Rédigé par Abdallah MOUTAWAKIL Jeudi 24 Mars 2022

L’Office Chérifien des Phosphates (OCP) peut bel et bien profiter de la crise en Ukraine pour répondre à la demande européenne et des pays d’Amérique du Sud. Mais cela passe d’abord par l’approvisionnement en gaz. Ce qui n’est pas une mince affaire actuellement.



La crise ukrainienne, une bonne affaire pour l’OCP? On est tenté de répondre par l’affirmative, au vu de la flambée historique en cours sur les prix des engrais à travers le monde. De l’Europe à l’Amérique du Sud, en passant par les Etats-Unis, un certain vent de panique s’est installé et s’empare même des agriculteurs. « Les engrais, qu’on payait entre 150 et 200 euros (la tonne) il y a un an, maintenant ils sont à 800 euros. C’est un coût qui est absolument exorbitant. Et en plus il y a une pénurie ».

Ce témoignage d’un agriculteur français résume la situation actuelle à travers la planète et dans le très vital secteur agricole.

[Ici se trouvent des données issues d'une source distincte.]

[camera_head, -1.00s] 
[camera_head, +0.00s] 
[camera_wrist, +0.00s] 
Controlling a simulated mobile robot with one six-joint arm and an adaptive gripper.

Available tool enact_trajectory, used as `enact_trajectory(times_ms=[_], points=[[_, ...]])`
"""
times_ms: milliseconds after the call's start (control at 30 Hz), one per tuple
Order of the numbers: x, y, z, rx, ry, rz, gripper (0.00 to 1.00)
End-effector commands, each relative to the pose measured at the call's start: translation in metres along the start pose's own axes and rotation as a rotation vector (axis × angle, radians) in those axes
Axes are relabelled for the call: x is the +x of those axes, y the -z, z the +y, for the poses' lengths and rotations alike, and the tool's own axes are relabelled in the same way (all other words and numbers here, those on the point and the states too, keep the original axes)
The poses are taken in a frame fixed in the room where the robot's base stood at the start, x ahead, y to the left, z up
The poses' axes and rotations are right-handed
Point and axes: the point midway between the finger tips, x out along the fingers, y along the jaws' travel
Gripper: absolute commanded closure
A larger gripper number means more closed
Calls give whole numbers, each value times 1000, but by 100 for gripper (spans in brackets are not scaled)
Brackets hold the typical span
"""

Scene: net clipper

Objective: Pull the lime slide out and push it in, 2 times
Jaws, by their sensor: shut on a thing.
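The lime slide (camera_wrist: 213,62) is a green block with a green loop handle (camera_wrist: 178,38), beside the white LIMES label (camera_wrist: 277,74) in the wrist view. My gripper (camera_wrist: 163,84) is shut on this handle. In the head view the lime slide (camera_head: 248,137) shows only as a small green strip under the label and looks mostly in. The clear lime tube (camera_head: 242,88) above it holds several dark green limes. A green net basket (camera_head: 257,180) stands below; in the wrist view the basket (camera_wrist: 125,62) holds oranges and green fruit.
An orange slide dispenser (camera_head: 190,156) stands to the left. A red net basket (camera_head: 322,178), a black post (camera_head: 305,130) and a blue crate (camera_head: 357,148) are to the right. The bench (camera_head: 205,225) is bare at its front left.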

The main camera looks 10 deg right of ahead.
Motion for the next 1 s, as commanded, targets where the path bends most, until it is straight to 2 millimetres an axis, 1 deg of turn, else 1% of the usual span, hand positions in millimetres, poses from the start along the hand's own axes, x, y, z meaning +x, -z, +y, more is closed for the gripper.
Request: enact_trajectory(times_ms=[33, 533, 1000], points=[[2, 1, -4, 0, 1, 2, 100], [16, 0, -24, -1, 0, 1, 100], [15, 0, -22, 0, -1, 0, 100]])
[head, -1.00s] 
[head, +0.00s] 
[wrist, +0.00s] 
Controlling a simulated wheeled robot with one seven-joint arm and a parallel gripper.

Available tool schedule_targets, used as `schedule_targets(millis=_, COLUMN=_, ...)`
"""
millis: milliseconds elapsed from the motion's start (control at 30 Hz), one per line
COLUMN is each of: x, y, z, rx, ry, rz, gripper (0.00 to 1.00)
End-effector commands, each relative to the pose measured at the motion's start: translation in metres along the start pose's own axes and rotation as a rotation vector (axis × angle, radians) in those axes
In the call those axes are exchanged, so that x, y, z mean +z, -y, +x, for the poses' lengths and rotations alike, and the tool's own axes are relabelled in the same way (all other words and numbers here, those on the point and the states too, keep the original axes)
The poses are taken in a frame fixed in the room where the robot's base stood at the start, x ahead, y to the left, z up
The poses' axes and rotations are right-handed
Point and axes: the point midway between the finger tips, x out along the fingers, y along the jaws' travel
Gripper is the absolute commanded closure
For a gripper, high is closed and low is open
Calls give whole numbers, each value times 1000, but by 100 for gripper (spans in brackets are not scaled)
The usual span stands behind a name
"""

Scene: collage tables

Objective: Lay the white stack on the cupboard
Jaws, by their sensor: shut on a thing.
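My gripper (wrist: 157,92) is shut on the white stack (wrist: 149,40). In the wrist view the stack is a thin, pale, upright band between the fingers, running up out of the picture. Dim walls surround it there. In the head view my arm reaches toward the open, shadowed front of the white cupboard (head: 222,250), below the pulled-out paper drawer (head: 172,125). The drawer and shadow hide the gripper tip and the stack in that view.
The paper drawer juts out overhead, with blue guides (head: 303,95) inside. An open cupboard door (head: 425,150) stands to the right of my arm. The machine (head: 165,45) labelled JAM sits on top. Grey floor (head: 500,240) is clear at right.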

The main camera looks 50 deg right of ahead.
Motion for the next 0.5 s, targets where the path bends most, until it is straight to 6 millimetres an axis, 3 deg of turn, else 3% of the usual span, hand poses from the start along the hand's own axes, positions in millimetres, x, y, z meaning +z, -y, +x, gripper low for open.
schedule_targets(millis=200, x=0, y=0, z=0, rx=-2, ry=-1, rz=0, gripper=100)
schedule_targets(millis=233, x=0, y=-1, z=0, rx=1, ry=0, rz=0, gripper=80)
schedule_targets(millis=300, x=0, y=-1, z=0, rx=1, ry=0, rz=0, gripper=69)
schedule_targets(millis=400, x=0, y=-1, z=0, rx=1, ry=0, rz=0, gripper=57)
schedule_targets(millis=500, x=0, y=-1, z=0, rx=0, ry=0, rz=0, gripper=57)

Ce prix dépasse même parfois la barre des 1.000 euros. Et pour cause : en riposte aux sanctions occidentales après le déclenchement de son offensive contre l’Ukraine, la Russie a recommandé à ses entreprises de suspendre leurs exportations d’engrais vers les pays occidentaux. Une mesure qui affecte directement le géant russe des engrais, PhosAgro, et non moins concurrent de l’OCP. Plus encore, le gaz russe, qui sert à la transformation de certains de ces intrants agricoles, risque, lui aussi, de ne plus couler comme avant.

Hausse de la production

Face à cette situation, les importateurs mondiaux, notamment occidentaux, sont à la recherche d’alternatives. Et bien évidemment, le Maroc, avec l’OCP, figure en pole position, avec la Chine et le Canada. D’ailleurs, le géant marocain a même décidé d’augmenter sa production, selon une déclaration de son management relayée par Reuters.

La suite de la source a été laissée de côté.